AP News, December 12th, 2006
Anadarko Petroleum Corp., one of the nation's largest independent energy exploration and production companies, expects to detail additional asset sales Tuesday that will allow for reduced debt and a more valuable portfolio.
An announcement of divestitures targeted by the end of 2007 was planned at an investor conference where the company said it will also provide an overview of operating and financial expectations.
The company, based in suburban The Woodlands, said Monday it expects incremental after-tax proceeds from the asset sales to total between $5 billion and $9 billion.
Anadarko had an active third quarter, featuring a mix of acquisitions and sales.

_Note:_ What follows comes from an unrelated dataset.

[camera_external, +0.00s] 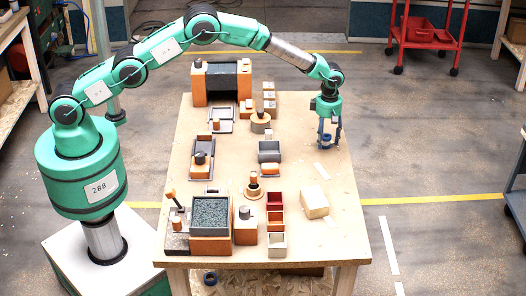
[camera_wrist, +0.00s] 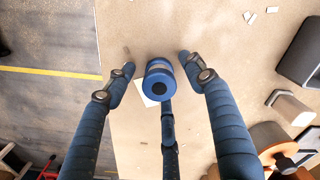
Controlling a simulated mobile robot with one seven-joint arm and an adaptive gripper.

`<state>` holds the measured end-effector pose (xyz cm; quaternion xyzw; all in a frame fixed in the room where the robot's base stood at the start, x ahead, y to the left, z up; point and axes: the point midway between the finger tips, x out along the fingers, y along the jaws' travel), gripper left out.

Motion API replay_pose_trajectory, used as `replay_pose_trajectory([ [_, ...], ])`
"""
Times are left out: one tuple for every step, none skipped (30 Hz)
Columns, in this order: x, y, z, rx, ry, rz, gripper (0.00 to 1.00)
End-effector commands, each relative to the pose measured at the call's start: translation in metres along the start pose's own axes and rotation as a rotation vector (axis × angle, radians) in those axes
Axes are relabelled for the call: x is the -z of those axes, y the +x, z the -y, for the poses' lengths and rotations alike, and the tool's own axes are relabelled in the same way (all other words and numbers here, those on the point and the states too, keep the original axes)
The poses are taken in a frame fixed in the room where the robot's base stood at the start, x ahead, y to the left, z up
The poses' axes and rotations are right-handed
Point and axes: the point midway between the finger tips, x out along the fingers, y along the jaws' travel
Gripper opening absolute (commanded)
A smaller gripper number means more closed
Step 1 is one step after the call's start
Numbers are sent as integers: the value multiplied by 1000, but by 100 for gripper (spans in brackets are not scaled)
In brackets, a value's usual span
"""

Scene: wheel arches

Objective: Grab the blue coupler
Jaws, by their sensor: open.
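The blue coupler (camera_wrist: 160,84) is a short round blue piece with a dark band and a dark centre hole. In the wrist view it sits on the pale table between my open fingers, near their tips. My gripper (camera_wrist: 154,72) has two blue fingers spread to either side of it and a third dark blue finger below, close to its near edge. Whether that finger touches it, I cannot tell. In the external view my gripper (camera_external: 328,140) points down over the right side of the table, and the coupler (camera_external: 327,140) shows small and partly hidden among the fingers.
The wooden table (camera_external: 345,222) holds several orange and grey blocks and trays to the left of my gripper. A cream block (camera_external: 314,202) lies nearer the front. White paper scraps lie around. The table's right edge is close to my gripper.

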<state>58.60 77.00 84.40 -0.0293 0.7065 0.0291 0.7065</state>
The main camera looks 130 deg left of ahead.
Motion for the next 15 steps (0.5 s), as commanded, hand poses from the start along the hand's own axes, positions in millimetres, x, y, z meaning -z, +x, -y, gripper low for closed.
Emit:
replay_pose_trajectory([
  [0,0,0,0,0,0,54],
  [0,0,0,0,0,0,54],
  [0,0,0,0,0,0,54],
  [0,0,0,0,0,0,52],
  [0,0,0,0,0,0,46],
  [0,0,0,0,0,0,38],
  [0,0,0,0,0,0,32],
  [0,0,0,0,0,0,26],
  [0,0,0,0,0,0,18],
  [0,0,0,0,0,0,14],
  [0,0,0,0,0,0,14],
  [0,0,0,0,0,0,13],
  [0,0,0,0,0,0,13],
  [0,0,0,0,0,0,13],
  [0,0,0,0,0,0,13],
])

In August, Anadarko closed deals to buy Kerr-McGee Corp. and Western Gas Resources Inc. for a total of $22.5 billion. It immediately began to transform its combined portfolio and reduce debt by $15 billion, primarily through divestitures.
To date, the company has announced agreements to sell assets for about $5.5 billion on an after-tax basis.
"The Kerr-McGee and Western Gas acquisitions were not intended to make us a bigger company," Anadarko chairman and chief executive Jim Hackett said in a statement released after Monday's closing bell. "The goal was to create a better, more consistent growth model."
Separately on Monday, Merrill Lynch analyst John Herrlin Jr. upgraded Anadarko to "buy" from "neutral" in part because of forecasts for higher oil prices. Herrlin's target price for Anadarko is $60.
In trading Monday on the New York Stock Exchange, Anadarko shares added 98 cents, or 2 percent, to close at $49.86. In the past year, its shares have traded in a range of $39.51 to $56.98.